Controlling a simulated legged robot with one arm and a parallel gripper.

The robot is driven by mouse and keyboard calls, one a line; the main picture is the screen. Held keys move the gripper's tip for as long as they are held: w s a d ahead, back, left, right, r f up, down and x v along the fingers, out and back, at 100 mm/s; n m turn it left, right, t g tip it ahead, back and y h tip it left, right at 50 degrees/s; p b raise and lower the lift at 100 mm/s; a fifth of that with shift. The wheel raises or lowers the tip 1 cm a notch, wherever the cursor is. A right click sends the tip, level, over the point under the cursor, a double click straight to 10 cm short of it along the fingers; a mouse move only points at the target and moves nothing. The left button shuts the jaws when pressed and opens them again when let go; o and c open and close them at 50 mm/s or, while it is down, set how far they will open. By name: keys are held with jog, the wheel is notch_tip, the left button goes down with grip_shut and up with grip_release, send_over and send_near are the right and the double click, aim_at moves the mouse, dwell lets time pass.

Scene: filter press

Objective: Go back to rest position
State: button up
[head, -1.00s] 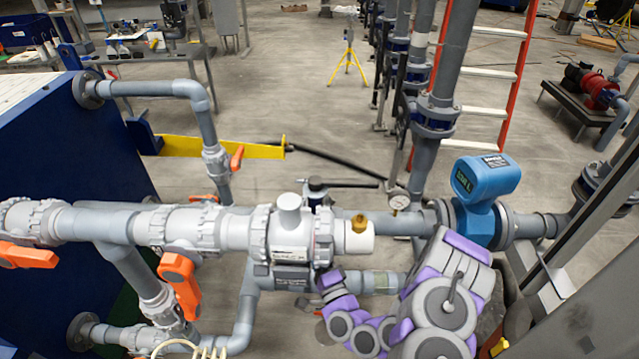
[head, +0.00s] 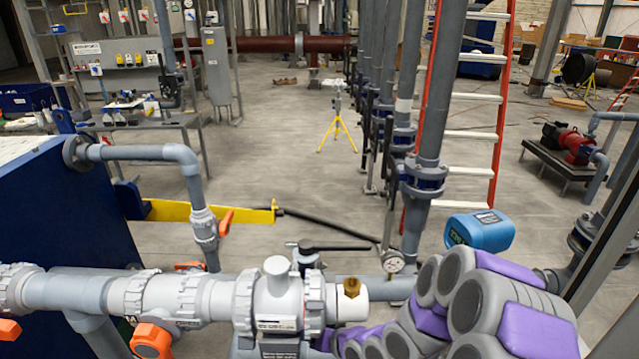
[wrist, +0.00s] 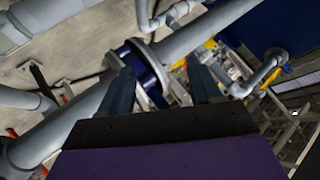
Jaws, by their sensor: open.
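My arm shows in purple and grey at the lower right of the head view, folded near the pipes. My gripper (wrist: 160,88) shows in the wrist view with two dark fingers apart and nothing between them. Behind the fingers are a grey pipe and a blue flange ring (wrist: 142,70); I cannot tell how far off they are. In the head view the gripper itself is hidden behind my arm links and the white pipework.
A white pipe and valve assembly (head: 185,297) with orange handles crosses the front. Vertical pipes (head: 432,120) and an orange ladder (head: 500,110) rise behind. Open floor lies at the middle (head: 270,150).

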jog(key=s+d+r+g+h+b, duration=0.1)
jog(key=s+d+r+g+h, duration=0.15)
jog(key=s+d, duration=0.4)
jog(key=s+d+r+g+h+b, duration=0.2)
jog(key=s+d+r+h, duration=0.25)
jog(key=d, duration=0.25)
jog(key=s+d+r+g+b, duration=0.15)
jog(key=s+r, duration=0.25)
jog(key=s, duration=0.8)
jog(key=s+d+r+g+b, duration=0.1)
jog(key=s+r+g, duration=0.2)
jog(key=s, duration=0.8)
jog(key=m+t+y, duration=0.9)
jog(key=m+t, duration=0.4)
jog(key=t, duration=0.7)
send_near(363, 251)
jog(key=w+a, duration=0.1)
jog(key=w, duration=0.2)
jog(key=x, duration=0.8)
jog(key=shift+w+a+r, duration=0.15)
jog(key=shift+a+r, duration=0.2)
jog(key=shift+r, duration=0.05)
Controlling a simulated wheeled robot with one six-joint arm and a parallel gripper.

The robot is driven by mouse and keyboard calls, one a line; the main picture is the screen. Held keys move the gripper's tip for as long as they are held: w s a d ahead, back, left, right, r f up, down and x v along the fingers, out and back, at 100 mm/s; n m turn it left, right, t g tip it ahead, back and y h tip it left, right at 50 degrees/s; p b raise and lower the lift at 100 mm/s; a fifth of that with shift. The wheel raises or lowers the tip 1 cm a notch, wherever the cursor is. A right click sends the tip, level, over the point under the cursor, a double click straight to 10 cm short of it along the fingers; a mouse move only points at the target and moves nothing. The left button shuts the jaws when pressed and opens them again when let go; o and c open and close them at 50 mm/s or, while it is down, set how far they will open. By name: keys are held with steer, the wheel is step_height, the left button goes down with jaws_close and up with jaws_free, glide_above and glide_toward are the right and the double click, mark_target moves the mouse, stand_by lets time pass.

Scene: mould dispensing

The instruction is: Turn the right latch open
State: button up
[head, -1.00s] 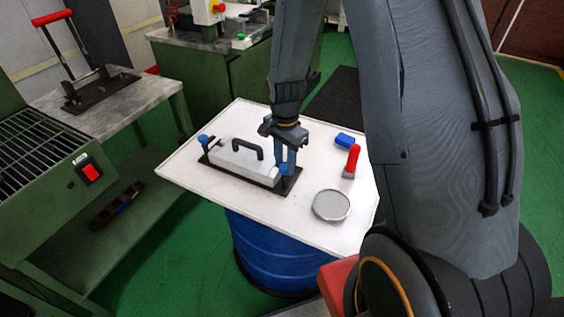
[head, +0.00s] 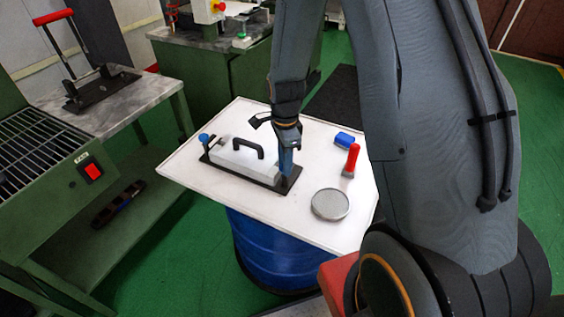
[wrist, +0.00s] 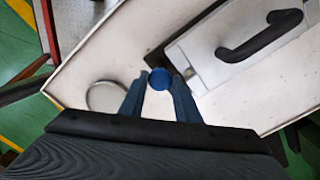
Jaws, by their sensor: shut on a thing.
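The mould is a pale grey block (head: 236,161) with a black handle on top, lying on a black base plate (head: 259,180). The left latch has a blue knob (head: 204,138) at the far left end of the plate. The right latch's blue knob (wrist: 159,79) is between the blue fingers of my gripper (wrist: 160,84) in the wrist view. My gripper (head: 287,166) is shut on this knob at the right end of the plate and hides it in the head view. The mould block and its handle (wrist: 262,35) also show in the wrist view.
The white tabletop (head: 273,218) rests on a blue drum (head: 268,258). A round grey dish (head: 330,204), a red-handled tool (head: 352,160) and a blue block (head: 345,141) lie right of the mould. The front of the table is clear.

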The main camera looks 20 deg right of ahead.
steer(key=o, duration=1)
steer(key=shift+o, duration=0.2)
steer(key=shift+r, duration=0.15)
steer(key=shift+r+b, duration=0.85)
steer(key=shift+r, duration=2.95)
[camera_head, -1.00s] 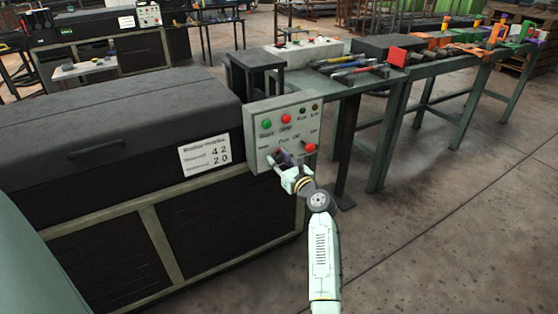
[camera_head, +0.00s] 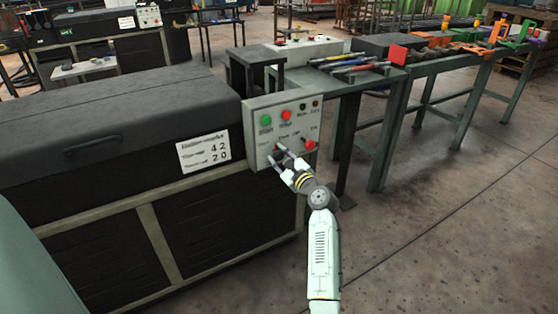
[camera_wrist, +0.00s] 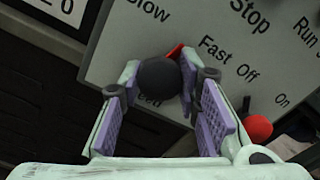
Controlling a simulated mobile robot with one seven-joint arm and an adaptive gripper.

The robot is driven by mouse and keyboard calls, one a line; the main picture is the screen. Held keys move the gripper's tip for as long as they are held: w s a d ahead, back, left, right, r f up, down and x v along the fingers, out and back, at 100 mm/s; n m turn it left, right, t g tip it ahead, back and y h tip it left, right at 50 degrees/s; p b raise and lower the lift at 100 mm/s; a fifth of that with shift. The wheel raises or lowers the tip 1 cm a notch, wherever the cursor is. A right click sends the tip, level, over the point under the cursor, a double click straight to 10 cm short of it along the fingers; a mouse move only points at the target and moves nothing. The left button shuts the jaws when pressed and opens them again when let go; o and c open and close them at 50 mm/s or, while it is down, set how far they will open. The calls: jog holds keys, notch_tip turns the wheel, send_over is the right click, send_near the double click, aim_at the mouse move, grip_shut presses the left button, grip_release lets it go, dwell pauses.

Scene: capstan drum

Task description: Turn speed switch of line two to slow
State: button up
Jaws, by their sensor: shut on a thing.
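A grey control panel (camera_head: 258,125) is fixed at the right end of a dark machine. In the wrist view its speed knob (camera_wrist: 158,78) is round and black, with a red pointer at its upper right, towards the word Fast. The word Slow stands above and left of the knob. My gripper (camera_wrist: 152,80) is shut on the knob, with a purple-padded finger on either side. It also shows at the panel's lower middle in the head view (camera_head: 281,154), where the fingers hide most of the knob.
A red knob (camera_wrist: 257,128) beside the Off and On labels sits close to the right finger. Green (camera_head: 266,120) and red (camera_head: 286,115) buttons are above. A bench with tools (camera_head: 350,65) stands behind the panel. The floor on the right is clear.

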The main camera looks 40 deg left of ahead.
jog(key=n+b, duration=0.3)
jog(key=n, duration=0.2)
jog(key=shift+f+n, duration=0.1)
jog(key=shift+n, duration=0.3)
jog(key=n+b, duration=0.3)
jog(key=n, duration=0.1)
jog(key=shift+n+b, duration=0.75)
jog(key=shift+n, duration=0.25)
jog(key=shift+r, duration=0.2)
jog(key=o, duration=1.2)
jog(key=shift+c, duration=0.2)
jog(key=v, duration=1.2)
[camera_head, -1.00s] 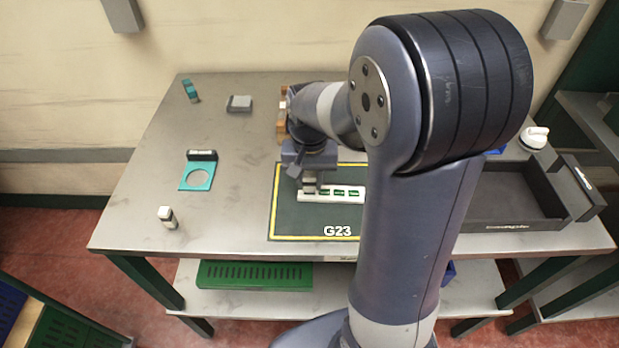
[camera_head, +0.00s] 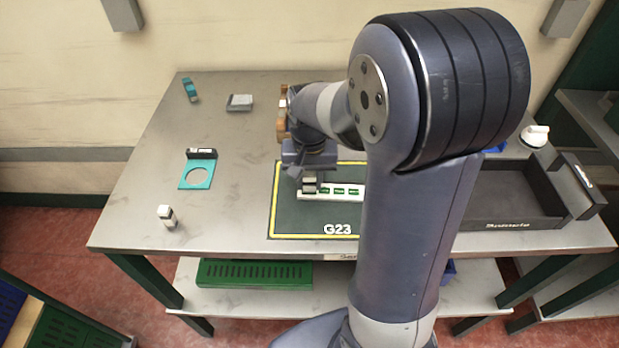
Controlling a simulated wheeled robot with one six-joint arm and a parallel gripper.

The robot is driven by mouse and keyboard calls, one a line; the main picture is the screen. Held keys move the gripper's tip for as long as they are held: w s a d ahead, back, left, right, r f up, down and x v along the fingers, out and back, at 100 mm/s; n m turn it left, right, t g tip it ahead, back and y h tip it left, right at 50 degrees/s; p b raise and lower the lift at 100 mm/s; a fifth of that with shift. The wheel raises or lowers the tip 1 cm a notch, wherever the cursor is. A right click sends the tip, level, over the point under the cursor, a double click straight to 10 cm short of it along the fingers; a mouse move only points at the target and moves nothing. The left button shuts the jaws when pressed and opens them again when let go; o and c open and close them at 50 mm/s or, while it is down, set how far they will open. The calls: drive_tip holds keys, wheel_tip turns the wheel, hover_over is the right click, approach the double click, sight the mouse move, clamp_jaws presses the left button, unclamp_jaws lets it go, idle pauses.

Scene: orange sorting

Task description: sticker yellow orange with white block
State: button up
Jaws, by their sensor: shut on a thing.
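My gripper (camera_head: 310,188) points down at the left end of a white strip (camera_head: 356,197) with several green-marked slots. The strip lies on a dark green mat (camera_head: 290,222) with a yellow border and the label G23. The gripper is shut on a small thing at that end; the fingers hide it, and I cannot tell whether it is the white block or whether it is clear of the strip. A small white-topped piece (camera_head: 166,213) stands at the table's front left. I see no orange that I can make out as yellow; my arm covers much of the table's middle.
A teal plate with a round hole (camera_head: 186,182) lies at left. A grey block (camera_head: 240,103) and a teal piece (camera_head: 190,90) are at the back. An orange-brown object (camera_head: 281,122) shows beside my arm. A dark tray (camera_head: 515,223) is at right. The left table top is mostly clear.

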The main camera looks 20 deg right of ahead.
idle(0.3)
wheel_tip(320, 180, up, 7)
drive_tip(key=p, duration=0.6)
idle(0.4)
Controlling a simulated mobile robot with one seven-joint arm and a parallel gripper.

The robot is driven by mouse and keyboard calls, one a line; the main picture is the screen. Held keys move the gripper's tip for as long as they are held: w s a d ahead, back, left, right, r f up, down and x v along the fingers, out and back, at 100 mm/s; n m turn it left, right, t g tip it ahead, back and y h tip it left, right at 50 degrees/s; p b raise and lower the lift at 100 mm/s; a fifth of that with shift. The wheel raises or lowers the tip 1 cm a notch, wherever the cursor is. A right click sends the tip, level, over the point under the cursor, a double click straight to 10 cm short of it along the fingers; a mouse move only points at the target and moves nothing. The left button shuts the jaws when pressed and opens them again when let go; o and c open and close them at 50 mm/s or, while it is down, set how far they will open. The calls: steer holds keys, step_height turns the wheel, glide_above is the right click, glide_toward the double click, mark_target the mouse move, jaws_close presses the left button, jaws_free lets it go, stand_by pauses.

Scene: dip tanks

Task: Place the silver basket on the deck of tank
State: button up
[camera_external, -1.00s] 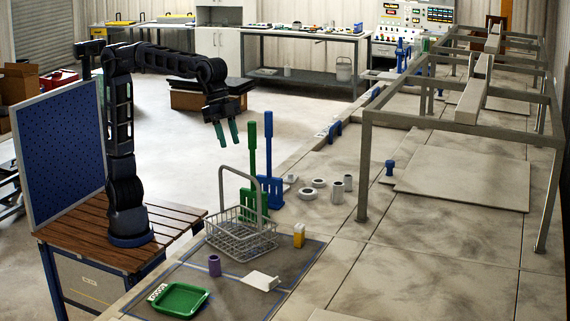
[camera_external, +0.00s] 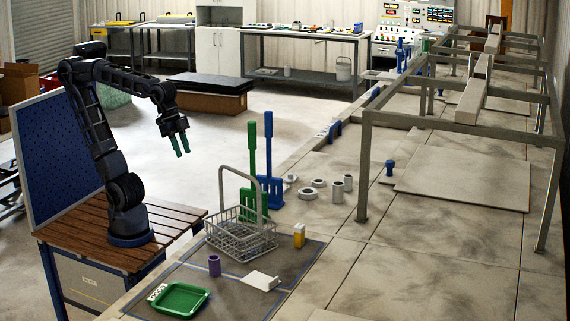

What you have to do
Check each line above for the string "mobile" and show the ones that have it.

Expected answer
Controlling a simulated mobile robot with one seven-joint arm and an adaptive gripper.
Controlling a simulated mobile robot with one seven-joint arm and a parallel gripper.

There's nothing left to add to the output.